The traditionally apolitical banking sector will be increasingly forced to take sides not only through occasional public support for policy decisions but also via operational calls with potentially serious political consequences.
The primary area of focus is the pair of new legislation regarding Hong Kong introduced by Beijing and Washington – the national security act and the «Hong Kong Autonomy Act», respectively – and the risk of being unable to simultaneously comply with both in certain scenarios.
Sometimes Mutually Exclusive
Any decision by one government to use the legislation to push banks into complying with an array of activities, such as sharing accounts and transaction data or freezing accounts and payments, could well likely be viewed by the other government as a violation.
For example, if Beijing uses banks to punish dissidents through the national security law, those that comply could be deemed by Washington as material contributors to eroding Hong Kong’s freedoms and sanction-worthy under the U.S. bill. Likewise, any bank’s decision to comply with Washington’s decision to sanction, for example, government officials in Hong Kong could be viewed by Beijing as subversion or foreign collision.
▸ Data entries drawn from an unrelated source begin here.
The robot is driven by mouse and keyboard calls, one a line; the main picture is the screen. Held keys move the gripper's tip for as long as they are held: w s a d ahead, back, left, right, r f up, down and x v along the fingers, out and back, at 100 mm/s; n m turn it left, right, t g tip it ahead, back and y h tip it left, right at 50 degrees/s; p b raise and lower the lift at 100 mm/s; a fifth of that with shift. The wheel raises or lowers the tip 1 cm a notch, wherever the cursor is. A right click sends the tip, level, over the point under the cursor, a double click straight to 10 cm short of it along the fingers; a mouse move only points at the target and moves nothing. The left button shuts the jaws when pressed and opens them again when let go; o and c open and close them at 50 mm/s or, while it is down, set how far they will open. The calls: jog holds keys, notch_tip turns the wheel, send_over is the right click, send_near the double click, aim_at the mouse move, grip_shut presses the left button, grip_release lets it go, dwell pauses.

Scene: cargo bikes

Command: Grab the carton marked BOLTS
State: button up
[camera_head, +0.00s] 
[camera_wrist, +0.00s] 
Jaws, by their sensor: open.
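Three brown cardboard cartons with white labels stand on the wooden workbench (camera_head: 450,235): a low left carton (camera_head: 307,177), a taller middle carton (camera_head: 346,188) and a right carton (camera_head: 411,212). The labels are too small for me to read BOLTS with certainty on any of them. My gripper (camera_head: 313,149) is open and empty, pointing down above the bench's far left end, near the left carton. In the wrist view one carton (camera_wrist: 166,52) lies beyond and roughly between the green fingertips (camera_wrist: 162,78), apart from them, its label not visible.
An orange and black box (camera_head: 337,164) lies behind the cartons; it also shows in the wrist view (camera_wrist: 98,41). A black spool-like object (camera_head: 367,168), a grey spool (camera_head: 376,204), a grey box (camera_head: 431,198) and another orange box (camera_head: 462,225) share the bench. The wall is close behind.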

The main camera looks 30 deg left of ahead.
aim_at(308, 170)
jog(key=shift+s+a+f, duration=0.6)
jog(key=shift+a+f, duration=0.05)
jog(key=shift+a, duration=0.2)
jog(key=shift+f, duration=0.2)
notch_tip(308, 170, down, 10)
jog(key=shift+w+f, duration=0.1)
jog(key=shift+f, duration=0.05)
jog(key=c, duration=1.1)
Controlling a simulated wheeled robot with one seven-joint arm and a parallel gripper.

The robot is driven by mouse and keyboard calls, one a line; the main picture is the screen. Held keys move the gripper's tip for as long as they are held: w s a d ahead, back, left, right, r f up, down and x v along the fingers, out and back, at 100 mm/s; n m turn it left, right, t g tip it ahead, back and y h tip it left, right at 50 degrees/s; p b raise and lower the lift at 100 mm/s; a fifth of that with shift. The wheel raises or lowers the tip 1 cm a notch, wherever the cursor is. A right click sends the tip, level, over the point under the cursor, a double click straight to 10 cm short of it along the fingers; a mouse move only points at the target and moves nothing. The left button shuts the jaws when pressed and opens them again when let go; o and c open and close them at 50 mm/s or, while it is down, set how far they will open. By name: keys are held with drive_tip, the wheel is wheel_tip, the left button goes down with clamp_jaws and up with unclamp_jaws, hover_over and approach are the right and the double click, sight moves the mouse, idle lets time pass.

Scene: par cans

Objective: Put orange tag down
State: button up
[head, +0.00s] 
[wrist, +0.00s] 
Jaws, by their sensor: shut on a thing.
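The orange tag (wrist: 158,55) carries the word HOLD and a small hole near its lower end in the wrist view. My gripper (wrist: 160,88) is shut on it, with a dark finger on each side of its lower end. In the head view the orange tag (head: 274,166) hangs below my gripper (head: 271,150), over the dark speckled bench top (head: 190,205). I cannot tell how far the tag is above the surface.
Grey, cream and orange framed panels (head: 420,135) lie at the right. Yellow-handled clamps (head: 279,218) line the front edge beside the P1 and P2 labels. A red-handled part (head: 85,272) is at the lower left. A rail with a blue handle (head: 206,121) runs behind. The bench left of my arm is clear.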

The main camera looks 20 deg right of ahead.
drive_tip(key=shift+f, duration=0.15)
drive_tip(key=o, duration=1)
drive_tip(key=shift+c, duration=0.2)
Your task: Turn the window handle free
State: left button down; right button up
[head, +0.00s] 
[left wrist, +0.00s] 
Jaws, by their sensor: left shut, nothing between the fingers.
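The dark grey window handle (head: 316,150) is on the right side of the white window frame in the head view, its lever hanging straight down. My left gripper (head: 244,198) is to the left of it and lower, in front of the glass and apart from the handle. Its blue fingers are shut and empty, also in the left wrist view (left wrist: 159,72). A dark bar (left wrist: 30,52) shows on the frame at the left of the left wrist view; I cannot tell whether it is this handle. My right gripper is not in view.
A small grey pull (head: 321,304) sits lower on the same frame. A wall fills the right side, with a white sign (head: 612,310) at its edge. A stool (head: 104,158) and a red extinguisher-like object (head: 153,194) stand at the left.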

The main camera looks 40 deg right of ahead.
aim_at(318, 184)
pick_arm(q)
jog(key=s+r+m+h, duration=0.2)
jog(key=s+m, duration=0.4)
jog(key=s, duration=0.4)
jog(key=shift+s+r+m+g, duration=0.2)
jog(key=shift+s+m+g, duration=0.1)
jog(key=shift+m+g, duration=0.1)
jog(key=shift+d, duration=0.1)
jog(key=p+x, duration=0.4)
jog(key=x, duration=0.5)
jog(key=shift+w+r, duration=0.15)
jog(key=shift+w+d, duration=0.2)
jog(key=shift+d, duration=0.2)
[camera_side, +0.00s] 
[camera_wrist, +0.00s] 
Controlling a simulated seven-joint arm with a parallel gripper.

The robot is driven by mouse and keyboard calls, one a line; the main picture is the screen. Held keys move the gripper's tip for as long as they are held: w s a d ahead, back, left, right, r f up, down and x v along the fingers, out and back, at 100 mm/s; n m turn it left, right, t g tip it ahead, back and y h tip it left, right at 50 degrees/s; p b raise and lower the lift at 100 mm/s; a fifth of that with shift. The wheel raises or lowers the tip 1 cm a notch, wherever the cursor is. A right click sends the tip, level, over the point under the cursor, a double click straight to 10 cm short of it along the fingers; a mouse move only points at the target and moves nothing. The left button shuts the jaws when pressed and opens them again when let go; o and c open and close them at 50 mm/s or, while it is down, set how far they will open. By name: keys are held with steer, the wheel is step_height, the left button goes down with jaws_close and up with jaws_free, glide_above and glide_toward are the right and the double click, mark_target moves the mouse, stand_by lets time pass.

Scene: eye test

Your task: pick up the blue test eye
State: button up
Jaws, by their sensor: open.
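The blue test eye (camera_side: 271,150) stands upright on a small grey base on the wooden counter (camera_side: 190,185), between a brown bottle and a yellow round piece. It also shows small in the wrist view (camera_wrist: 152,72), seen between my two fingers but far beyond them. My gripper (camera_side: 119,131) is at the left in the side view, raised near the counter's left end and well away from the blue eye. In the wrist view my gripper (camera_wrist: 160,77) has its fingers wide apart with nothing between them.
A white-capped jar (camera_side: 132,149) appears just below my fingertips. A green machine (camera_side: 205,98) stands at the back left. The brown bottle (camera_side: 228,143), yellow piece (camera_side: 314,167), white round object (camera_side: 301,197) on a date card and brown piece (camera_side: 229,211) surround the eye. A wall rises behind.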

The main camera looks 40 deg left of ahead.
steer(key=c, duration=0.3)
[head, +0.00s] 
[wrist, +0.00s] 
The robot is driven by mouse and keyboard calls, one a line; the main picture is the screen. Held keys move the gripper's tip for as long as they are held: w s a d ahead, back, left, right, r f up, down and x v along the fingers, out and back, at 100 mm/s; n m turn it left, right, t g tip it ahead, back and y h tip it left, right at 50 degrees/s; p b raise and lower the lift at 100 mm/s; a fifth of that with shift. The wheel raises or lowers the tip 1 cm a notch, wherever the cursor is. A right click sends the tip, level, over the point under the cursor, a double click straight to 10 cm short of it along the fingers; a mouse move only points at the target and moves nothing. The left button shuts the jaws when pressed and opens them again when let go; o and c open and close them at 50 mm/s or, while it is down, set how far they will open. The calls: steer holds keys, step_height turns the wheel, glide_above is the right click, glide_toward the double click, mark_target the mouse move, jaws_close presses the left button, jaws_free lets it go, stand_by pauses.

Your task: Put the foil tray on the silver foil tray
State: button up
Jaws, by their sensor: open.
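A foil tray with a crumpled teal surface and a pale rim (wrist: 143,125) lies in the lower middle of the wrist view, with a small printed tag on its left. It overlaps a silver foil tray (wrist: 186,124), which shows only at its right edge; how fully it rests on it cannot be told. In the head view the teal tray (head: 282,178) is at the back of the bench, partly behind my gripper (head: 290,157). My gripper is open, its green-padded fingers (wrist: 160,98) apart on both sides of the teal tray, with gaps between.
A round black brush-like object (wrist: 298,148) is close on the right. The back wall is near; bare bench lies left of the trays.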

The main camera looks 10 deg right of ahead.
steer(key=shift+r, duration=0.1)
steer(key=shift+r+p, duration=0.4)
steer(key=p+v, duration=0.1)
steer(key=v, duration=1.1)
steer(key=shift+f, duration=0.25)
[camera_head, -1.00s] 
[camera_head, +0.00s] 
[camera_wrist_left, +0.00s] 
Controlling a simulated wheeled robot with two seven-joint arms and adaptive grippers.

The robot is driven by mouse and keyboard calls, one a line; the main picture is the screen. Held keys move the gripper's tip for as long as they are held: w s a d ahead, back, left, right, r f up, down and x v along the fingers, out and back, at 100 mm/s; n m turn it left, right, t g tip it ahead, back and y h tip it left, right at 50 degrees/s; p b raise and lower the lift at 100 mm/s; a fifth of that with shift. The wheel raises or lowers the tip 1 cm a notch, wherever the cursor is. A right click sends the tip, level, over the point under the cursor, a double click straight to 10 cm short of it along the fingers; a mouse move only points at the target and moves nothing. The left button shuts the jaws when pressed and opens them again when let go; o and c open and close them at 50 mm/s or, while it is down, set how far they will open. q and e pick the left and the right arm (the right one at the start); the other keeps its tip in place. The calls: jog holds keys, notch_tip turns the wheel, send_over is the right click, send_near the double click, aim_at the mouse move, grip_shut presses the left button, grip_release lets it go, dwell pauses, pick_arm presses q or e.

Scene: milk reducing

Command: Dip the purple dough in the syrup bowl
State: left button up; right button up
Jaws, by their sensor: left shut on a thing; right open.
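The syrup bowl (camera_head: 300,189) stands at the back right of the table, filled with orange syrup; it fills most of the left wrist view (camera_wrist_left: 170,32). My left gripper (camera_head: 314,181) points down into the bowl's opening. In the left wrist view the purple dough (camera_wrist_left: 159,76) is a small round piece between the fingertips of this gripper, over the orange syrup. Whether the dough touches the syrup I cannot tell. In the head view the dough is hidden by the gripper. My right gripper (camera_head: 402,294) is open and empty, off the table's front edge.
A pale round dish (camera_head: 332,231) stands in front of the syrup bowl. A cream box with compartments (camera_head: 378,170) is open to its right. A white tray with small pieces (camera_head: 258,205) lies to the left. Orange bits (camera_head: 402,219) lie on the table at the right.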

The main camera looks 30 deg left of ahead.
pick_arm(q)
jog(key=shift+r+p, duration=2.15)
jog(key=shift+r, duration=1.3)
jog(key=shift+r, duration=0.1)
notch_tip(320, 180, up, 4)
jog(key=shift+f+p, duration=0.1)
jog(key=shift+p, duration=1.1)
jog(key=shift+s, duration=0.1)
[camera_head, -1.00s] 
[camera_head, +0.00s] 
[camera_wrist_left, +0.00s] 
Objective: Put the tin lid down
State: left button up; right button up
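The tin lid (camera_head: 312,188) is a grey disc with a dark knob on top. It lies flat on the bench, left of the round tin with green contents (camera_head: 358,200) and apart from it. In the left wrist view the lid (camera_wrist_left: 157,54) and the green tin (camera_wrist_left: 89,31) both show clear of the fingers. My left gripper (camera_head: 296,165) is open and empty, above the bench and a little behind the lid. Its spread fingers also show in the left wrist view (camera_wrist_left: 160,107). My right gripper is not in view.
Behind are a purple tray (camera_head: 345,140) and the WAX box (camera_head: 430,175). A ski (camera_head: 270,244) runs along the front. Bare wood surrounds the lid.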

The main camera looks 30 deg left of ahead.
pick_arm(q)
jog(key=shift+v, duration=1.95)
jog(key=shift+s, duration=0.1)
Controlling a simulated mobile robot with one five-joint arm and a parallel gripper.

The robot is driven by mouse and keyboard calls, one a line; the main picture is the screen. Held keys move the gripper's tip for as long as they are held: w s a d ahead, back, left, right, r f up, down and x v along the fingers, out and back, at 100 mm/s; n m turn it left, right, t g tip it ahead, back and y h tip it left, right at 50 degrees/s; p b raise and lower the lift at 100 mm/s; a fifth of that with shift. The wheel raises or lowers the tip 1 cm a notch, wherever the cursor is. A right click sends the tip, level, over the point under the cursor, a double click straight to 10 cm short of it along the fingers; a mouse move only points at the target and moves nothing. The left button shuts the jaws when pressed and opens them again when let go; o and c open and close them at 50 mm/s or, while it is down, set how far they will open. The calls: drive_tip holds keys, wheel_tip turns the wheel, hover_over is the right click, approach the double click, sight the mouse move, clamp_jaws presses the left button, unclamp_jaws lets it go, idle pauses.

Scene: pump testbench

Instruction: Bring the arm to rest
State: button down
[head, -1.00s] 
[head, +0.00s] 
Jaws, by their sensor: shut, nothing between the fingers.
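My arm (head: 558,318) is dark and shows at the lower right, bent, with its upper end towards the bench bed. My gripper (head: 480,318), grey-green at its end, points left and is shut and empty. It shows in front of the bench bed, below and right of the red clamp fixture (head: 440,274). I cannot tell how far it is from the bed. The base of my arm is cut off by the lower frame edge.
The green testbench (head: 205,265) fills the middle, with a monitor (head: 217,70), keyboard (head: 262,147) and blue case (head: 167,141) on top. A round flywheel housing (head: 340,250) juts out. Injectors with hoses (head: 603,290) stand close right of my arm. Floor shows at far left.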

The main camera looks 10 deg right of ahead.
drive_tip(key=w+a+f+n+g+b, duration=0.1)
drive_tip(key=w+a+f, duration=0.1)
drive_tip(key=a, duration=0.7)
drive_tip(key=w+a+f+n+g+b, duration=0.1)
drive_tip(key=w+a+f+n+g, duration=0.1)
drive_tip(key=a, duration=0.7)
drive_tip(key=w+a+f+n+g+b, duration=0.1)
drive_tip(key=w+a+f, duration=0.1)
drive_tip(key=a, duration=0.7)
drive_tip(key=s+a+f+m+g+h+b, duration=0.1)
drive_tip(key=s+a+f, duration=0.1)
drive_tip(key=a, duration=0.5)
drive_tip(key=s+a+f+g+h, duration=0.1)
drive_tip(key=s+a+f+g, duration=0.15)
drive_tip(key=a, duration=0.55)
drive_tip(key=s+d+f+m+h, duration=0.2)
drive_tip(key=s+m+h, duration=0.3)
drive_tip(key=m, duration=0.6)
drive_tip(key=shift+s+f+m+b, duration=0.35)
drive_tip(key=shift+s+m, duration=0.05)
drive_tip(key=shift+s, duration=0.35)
«The most likely result – if China is serious about enforcing their own provision of the national security law prohibiting compliance with foreign sanctions – is that the banks will have to pick the US or Hong Kong,” said Julian Ku, a professor of constitutional and international law at New York-based Hofstra University, in an «AFP» report. «But not both.»
Not Just HSBC or Foreigners
According to Steve Tsang, director of the China Institute at London-based SOAS university, the risks in Hong Kong will not be limited to just HSBC. Credit Suisse was the latest name to be sucked into political differences about the national security law, among other issues, this time involving China and Swiss foreign minister Ignazio Cassis.
But Tsang notes that such risks will not be limited to any specific bank – foreign or local – and, in fact, any specific sector.
«It is a real issue and it applies not only to foreign banks but to all banks, companies, and international NGOs in Hong Kong,» he said. «If they are deemed to have violated the national security law they are vulnerable to prosecution by the Chinese authorities.»
«Trust Deficit»
For its part, local government officials in Hong Kong have continuously reassured the financial sector and business community at large that the post-legislation environment would remain unchanged. Hong Kong Monetary Authority chief Eddie Yue called it «business as usual for the ongoing operations of our city’s financial institutions» in a statement last month.
But according to Surya Deva, a business expert at Hong Kong-based City University, comments alone may not be sufficient to inspire confidence due to a «trust deficit».
«The Hong Kong government is facing a 'trust deficit' of unprecedented nature: hardly anyone believes what it says, even if true,» he told «AFP».